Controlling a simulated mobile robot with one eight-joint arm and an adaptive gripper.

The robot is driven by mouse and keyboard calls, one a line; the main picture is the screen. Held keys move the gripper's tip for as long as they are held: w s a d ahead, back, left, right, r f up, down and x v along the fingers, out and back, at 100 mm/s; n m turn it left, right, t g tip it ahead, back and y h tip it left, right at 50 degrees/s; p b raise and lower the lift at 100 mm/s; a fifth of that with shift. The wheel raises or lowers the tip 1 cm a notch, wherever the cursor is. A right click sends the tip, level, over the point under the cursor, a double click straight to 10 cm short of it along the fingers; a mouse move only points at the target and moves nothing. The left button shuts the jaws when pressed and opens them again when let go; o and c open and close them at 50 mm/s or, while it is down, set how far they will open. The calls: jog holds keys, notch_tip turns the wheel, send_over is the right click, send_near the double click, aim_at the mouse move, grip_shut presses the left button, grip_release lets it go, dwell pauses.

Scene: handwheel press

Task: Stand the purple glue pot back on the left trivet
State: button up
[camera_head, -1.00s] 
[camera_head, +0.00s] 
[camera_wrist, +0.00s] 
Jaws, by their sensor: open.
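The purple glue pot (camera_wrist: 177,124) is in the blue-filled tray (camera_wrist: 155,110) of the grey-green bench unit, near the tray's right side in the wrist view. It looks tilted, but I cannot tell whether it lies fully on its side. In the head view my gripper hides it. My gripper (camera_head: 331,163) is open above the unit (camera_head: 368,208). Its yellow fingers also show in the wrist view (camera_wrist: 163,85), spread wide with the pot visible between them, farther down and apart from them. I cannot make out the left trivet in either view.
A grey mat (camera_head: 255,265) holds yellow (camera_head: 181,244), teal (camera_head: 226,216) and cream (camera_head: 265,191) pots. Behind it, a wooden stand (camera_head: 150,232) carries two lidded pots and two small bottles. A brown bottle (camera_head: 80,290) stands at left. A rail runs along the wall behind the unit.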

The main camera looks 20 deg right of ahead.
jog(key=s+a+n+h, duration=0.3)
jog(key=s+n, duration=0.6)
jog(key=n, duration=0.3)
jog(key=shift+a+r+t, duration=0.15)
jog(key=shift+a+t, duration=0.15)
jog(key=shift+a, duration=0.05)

──────────

▶ TASK DIRECTIONS: Return all of the data precisely as it appears.

▶ RESULT OF THE TASK:
Controlling a simulated mobile robot with one eight-joint arm and an adaptive gripper.

The robot is driven by mouse and keyboard calls, one a line; the main picture is the screen. Held keys move the gripper's tip for as long as they are held: w s a d ahead, back, left, right, r f up, down and x v along the fingers, out and back, at 100 mm/s; n m turn it left, right, t g tip it ahead, back and y h tip it left, right at 50 degrees/s; p b raise and lower the lift at 100 mm/s; a fifth of that with shift. The wheel raises or lowers the tip 1 cm a notch, wherever the cursor is. A right click sends the tip, level, over the point under the cursor, a double click straight to 10 cm short of it along the fingers; a mouse move only points at the target and moves nothing. The left button shuts the jaws when pressed and opens them again when let go; o and c open and close them at 50 mm/s or, while it is down, set how far they will open. The calls: jog holds keys, notch_tip turns the wheel, send_over is the right click, send_near the double click, aim_at the mouse move, grip_shut presses the left button, grip_release lets it go, dwell pauses.

Scene: handwheel press

Task: Stand the purple glue pot back on the left trivet
State: button up
[camera_head, -1.00s] 
[camera_head, +0.00s] 
[camera_wrist, +0.00s] 
Jaws, by their sensor: open.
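The purple glue pot (camera_wrist: 177,124) is in the blue-filled tray (camera_wrist: 155,110) of the grey-green bench unit, near the tray's right side in the wrist view. It looks tilted, but I cannot tell whether it lies fully on its side. In the head view my gripper hides it. My gripper (camera_head: 331,163) is open above the unit (camera_head: 368,208). Its yellow fingers also show in the wrist view (camera_wrist: 163,85), spread wide with the pot visible between them, farther down and apart from them. I cannot make out the left trivet in either view.
A grey mat (camera_head: 255,265) holds yellow (camera_head: 181,244), teal (camera_head: 226,216) and cream (camera_head: 265,191) pots. Behind it, a wooden stand (camera_head: 150,232) carries two lidded pots and two small bottles. A brown bottle (camera_head: 80,290) stands at left. A rail runs along the wall behind the unit.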

The main camera looks 20 deg right of ahead.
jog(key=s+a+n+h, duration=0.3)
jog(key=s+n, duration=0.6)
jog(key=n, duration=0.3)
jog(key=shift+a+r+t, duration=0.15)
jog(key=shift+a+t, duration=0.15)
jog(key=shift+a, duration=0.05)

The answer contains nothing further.